Records shown:

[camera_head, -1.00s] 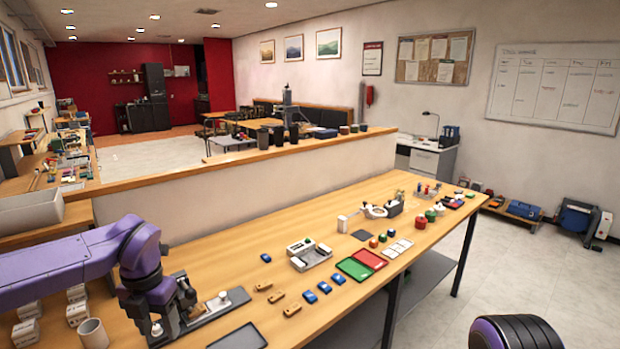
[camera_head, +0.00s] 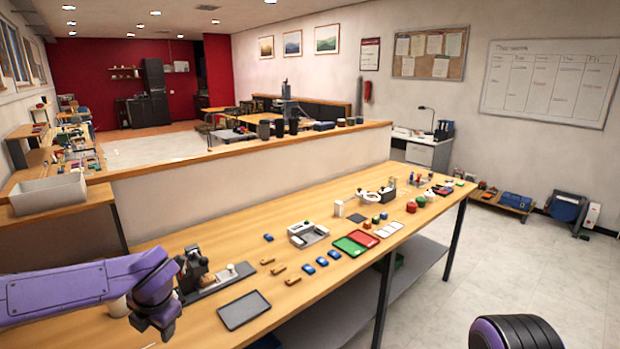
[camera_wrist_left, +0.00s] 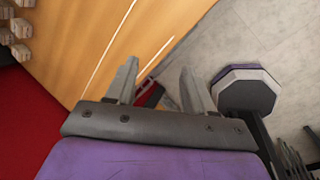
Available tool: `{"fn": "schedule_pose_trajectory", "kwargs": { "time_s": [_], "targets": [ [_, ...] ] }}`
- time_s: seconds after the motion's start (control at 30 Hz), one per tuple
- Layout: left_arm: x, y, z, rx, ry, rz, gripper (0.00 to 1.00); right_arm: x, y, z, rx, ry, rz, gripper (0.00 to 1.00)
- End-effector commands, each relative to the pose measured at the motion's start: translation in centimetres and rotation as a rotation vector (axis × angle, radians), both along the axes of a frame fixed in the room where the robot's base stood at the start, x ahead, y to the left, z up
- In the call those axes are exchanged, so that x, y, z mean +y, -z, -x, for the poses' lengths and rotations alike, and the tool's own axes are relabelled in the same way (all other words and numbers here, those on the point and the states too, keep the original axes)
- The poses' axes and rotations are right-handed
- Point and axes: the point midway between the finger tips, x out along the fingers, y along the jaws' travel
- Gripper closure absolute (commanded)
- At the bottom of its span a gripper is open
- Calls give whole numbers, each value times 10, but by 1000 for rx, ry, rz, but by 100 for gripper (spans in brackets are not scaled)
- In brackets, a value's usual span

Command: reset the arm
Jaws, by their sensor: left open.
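My left arm comes in from the left in the head view, and its wrist hangs over the near left edge of the workbench (camera_head: 335,285). The fingers are mostly hidden there. In the left wrist view my left gripper (camera_wrist_left: 160,66) is open, with nothing between its two grey fingers. The bench edge and the floor show beyond them. A black device (camera_head: 193,268), likely the laser marker, stands on a flat grey base (camera_head: 222,279) just behind my wrist. My right gripper is not in view.
A dark tray (camera_head: 244,310) lies right of the device. Small wooden pieces (camera_head: 278,269), blue pieces (camera_head: 308,268), and green (camera_head: 348,246) and red (camera_head: 364,238) trays lie further right. A low partition (camera_head: 250,175) runs behind the bench. Open floor lies at right.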

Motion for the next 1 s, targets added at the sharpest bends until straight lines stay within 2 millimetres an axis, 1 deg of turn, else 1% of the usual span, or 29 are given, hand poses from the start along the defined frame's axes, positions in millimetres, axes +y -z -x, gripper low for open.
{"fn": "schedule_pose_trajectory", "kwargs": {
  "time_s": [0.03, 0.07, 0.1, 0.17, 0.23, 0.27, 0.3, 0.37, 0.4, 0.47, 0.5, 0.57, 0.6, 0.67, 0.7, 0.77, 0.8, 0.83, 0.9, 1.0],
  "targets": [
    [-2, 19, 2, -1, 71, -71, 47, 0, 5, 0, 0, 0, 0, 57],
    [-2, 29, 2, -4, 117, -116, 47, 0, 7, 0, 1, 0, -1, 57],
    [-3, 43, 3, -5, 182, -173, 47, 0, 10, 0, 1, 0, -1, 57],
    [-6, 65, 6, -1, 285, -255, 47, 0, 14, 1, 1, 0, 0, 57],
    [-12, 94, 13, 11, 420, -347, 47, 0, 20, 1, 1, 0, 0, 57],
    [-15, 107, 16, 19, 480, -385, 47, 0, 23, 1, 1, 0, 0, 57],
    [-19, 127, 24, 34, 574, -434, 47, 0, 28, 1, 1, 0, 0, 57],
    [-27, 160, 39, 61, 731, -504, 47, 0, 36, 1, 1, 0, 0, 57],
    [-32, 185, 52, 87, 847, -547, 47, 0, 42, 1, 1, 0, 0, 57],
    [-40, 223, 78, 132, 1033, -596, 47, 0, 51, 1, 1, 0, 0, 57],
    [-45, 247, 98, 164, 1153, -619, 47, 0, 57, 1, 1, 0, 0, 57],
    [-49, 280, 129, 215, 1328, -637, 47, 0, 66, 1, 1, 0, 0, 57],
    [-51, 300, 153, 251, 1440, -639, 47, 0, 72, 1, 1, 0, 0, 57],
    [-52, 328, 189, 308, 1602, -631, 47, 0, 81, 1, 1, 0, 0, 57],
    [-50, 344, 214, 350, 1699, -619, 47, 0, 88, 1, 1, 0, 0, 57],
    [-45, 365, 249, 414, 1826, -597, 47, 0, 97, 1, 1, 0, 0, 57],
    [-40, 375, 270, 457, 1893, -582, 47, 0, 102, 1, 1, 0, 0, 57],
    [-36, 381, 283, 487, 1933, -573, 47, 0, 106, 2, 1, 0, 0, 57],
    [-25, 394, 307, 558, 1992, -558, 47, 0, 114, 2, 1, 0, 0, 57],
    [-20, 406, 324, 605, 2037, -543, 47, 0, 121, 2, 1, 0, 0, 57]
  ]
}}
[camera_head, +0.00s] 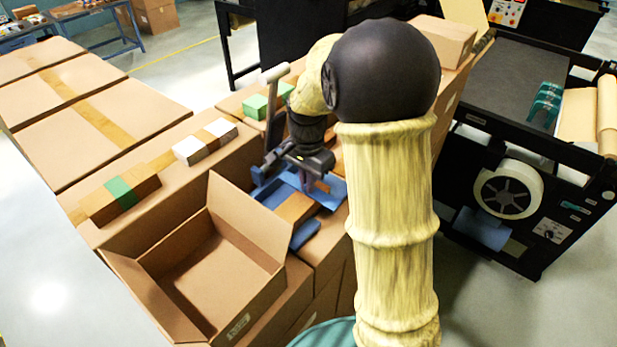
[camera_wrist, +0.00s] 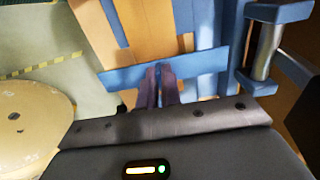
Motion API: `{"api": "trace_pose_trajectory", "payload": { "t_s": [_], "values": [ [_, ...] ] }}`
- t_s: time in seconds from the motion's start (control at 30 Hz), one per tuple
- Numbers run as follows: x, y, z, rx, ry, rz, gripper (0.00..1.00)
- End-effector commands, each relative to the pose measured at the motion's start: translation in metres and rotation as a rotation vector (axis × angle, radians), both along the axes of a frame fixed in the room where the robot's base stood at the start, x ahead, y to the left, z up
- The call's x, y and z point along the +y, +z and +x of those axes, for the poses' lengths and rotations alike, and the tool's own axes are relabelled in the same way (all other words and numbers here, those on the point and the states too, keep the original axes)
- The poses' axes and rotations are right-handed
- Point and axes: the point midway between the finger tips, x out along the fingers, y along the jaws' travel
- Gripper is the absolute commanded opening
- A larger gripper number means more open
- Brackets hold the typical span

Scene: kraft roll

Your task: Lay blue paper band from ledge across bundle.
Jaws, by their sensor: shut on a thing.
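The blue paper band (camera_wrist: 122,76) is a flat strip between my fingertips, running crosswise in the wrist view. My gripper (camera_wrist: 160,72) is shut on it near the strip's middle. The tan bundle (camera_wrist: 152,20) shows just beyond the band, between blue bars; I cannot tell whether the band touches it. In the head view my gripper (camera_head: 311,187) is low over the blue fixture (camera_head: 272,192), with the tan bundle (camera_head: 295,208) beside it. My arm and gripper hide part of the fixture, and I cannot single out the ledge.
An open carton (camera_head: 215,265) stands at the near left of the fixture. Wrapped bundles with green (camera_head: 121,193) and white (camera_head: 205,145) bands lie on boxes behind. A black machine with a paper roll (camera_head: 508,188) stands at right. A metal cylinder (camera_wrist: 268,48) is close to my gripper.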

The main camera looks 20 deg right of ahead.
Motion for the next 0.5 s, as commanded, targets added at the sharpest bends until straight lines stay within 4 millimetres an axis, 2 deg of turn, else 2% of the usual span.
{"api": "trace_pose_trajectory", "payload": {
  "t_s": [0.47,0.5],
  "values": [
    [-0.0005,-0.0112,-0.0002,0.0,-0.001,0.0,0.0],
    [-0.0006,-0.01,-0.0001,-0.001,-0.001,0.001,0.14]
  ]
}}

Exercise task:
Leave the pictures out and print the records above exactly as they stand.

Expected answer:
[camera_head, -1.00s] 
[camera_head, +0.00s] 
[camera_wrist_left, +0.00s] 
Available tool: `{"fn": "schedule_pose_trajectory", "kwargs": { "time_s": [_], "targets": [ [_, ...] ] }}`
- time_s: seconds after the motion's start (control at 30 Hz), one per tuple
- Layout: left_arm: x, y, z, rx, ry, rz, gripper (0.00 to 1.00); right_arm: x, y, z, rx, ry, rz, gripper (0.00 to 1.00)
- End-effector commands, each relative to the pose measured at the motion's start: translation in centimetres and rotation as a rotation vector (axis × angle, radians), both along the axes of a frame fixed in the room where the robot's base stood at the start, x ahead, y to the left, z up
- In the call those axes are exchanged, so that x, y, z mean +y, -z, -x, for the poses' lengths and rotations alike, and the tool's own axes are relabelled in the same way (all other words and numbers here, those on the point and the states too, keep the original axes)
- The poses' axes and rotations are right-handed
- Point and axes: the point midway between the finger tips, x out along the fingers, y along the jaws' travel
- Gripper closure absolute (commanded)
- At the bottom of its span a gripper is open
- Calls give whole numbers, each value times 10, but by 1000 for rx, ry, rz, but by 100 for gripper (spans in brackets are not scaled)
- In brackets, a value's usual span

Command: reset the arm
Jaws, by their sensor: left open.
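My left arm comes in from the left in the head view, and its wrist hangs over the near left edge of the workbench (camera_head: 335,285). The fingers are mostly hidden there. In the left wrist view my left gripper (camera_wrist_left: 160,66) is open, with nothing between its two grey fingers. The bench edge and the floor show beyond them. A black device (camera_head: 193,268), likely the laser marker, stands on a flat grey base (camera_head: 222,279) just behind my wrist. My right gripper is not in view.
A dark tray (camera_head: 244,310) lies right of the device. Small wooden pieces (camera_head: 278,269), blue pieces (camera_head: 308,268), and green (camera_head: 348,246) and red (camera_head: 364,238) trays lie further right. A low partition (camera_head: 250,175) runs behind the bench. Open floor lies at right.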

Motion for the next 1 s, targets added at the sharpest bends until straight lines stay within 2 millimetres an axis, 1 deg of turn, else 1% of the usual span, or 29 are given, hand poses from the start along the defined frame's axes, positions in millimetres, axes +y -z -x, gripper low for open.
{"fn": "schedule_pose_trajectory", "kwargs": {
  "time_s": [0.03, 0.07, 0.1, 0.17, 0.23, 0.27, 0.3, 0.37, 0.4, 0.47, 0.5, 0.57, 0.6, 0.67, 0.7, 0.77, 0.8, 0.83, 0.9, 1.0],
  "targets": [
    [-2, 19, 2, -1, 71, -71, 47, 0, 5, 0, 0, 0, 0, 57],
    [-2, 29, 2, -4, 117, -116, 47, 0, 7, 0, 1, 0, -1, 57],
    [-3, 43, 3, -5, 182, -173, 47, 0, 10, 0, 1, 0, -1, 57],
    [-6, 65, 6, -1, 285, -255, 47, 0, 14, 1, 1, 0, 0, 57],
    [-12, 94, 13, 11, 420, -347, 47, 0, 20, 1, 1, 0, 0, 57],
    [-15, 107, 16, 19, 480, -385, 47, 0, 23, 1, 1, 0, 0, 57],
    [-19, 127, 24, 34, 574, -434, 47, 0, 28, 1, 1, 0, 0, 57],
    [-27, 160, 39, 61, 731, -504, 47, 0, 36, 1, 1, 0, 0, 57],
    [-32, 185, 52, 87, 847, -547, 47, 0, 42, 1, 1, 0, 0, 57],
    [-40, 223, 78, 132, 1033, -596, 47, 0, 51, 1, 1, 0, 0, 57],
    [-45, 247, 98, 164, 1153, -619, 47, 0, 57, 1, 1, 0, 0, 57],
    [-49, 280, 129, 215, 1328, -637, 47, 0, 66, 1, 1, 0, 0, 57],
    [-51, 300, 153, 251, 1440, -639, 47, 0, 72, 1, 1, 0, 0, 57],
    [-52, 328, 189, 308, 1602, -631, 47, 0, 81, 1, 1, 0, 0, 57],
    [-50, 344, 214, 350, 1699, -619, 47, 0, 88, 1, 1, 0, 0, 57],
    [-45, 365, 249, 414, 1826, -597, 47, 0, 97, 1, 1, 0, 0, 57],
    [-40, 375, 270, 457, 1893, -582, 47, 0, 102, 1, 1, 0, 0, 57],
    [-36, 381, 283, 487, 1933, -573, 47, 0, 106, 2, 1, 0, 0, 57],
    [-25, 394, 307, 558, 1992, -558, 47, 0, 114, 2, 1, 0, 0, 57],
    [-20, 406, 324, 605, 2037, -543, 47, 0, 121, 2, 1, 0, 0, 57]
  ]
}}
[camera_head, +0.00s] 
[camera_wrist, +0.00s] 
Motion API: `{"api": "trace_pose_trajectory", "payload": { "t_s": [_], "values": [ [_, ...] ] }}`
- t_s: time in seconds from the motion's start (control at 30 Hz), one per tuple
- Numbers run as follows: x, y, z, rx, ry, rz, gripper (0.00..1.00)
- End-effector commands, each relative to the pose measured at the motion's start: translation in metres and rotation as a rotation vector (axis × angle, radians), both along the axes of a frame fixed in the room where the robot's base stood at the start, x ahead, y to the left, z up
- The call's x, y and z point along the +y, +z and +x of those axes, for the poses' lengths and rotations alike, and the tool's own axes are relabelled in the same way (all other words and numbers here, those on the point and the states too, keep the original axes)
- The poses' axes and rotations are right-handed
- Point and axes: the point midway between the finger tips, x out along the fingers, y along the jaws' travel
- Gripper is the absolute commanded opening
- A larger gripper number means more open
- Brackets hold the typical span

Scene: kraft roll

Your task: Lay blue paper band from ledge across bundle.
Jaws, by their sensor: shut on a thing.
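The blue paper band (camera_wrist: 122,76) is a flat strip between my fingertips, running crosswise in the wrist view. My gripper (camera_wrist: 160,72) is shut on it near the strip's middle. The tan bundle (camera_wrist: 152,20) shows just beyond the band, between blue bars; I cannot tell whether the band touches it. In the head view my gripper (camera_head: 311,187) is low over the blue fixture (camera_head: 272,192), with the tan bundle (camera_head: 295,208) beside it. My arm and gripper hide part of the fixture, and I cannot single out the ledge.
An open carton (camera_head: 215,265) stands at the near left of the fixture. Wrapped bundles with green (camera_head: 121,193) and white (camera_head: 205,145) bands lie on boxes behind. A black machine with a paper roll (camera_head: 508,188) stands at right. A metal cylinder (camera_wrist: 268,48) is close to my gripper.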

The main camera looks 20 deg right of ahead.
Motion for the next 0.5 s, as commanded, targets added at the sharpest bends until straight lines stay within 4 millimetres an axis, 2 deg of turn, else 2% of the usual span.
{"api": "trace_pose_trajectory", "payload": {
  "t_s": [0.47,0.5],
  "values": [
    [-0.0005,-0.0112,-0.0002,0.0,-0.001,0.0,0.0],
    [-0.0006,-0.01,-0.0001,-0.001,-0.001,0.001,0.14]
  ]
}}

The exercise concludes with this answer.